Another, less mind-boggling obstacle is just my level of technical proficiency. Voyant Tools, intended for this type of digital scholarship, has been a great free resource for me as I begin to explore the connections between texts and social concerns on my own. With these, I can create frequency-based word clouds using the Cirrus tool, visualize the relative frequencies of word usages across all my texts with a graph, and get some data about which texts are longest and use the most unique words. Voyant Tools is user-friendly; you simply upload the text files you intend to use and it runs them for you on their website. Then, you can change which tools you’re using, make your own restrictions as to which words you want to search for within texts, and then export the results as images or embeddable HTML.
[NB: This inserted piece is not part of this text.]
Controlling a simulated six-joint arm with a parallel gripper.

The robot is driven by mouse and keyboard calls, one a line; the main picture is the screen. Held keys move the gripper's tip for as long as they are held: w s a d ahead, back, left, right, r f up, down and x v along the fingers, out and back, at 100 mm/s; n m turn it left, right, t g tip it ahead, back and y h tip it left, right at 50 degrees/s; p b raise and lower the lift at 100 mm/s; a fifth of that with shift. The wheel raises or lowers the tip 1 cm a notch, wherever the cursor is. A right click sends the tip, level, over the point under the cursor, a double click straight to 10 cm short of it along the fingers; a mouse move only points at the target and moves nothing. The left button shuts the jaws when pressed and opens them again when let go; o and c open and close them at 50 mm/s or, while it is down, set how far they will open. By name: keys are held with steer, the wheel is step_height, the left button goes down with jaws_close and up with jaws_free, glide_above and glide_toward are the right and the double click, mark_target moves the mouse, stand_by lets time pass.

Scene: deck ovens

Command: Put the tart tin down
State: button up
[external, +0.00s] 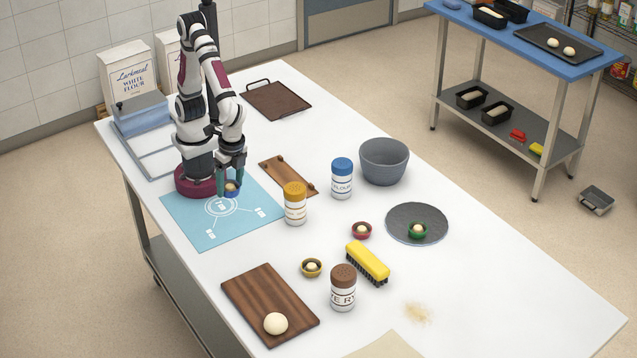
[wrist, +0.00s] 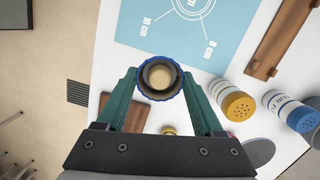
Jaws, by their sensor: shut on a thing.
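A small blue tart tin (external: 232,192) with a pale dough ball in it is held between the green fingers of my gripper (external: 232,184). In the wrist view the tin (wrist: 144,92) sits level between the fingertips (wrist: 160,84), its blue fluted rim facing me. It is over the light blue mat (external: 180,213) close to my base; whether it touches the mat I cannot tell. Other tins with dough stand apart: a yellow one (external: 311,273), a red one (external: 368,232) and a green one (external: 411,234) on a round slate (external: 438,232).
A yellow shaker (external: 295,207) stands by the mat's right corner, and a blue shaker (external: 342,182) beyond it. A board (external: 255,300) with dough, a brush (external: 368,261) and a brown shaker (external: 343,291) are nearer the front.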

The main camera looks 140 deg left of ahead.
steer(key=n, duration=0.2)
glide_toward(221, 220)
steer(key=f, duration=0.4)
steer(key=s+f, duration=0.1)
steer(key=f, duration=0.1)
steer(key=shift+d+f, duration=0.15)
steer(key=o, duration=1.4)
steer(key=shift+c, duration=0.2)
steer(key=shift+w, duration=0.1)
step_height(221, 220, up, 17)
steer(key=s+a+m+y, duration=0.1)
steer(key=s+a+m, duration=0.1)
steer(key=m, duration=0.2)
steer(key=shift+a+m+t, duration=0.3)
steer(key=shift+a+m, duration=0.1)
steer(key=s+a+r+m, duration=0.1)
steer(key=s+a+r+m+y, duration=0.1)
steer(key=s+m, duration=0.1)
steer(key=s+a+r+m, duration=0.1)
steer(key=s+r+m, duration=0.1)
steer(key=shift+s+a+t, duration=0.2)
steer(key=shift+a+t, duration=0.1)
A Cirrus word cloud based on some of the core texts I’m using with specific “stop words” edited out (i.e. said, he, she, the, and).
Tracking the relative frequencies of a few key terms (orange = slave, green = christian, pink = school*) across texts – slavery hits a huge peak in A Key to Uncle Tom’s Cabin.

Voyant Tools does have significant limits when it comes to more advanced or particular text analysis attempts, which means Kirk Anne has been doing a ton of work on this project, pulling files and running his own commands. I do not have the programming knowledge to carry much of this out, which means I’m really going to be relying on his expertise and working to decide what I want to look for and how that can be pulled off. I’ve been really impressed with the range of possibilities this has opened up; for me, analyzing texts has always meant closely reading them, whereas he can find patterns in over 10,000 works at once.

Once I finalize my list of texts, I can start delving into finding the patterns I’m hoping to identify. In the next few weeks, I can hopefully compile some interesting results and display them – which leads to more choices and digital tools, for I am debating creating a WordPress to host this project and also developing a TimelineJS timeline of the women writers being showcased.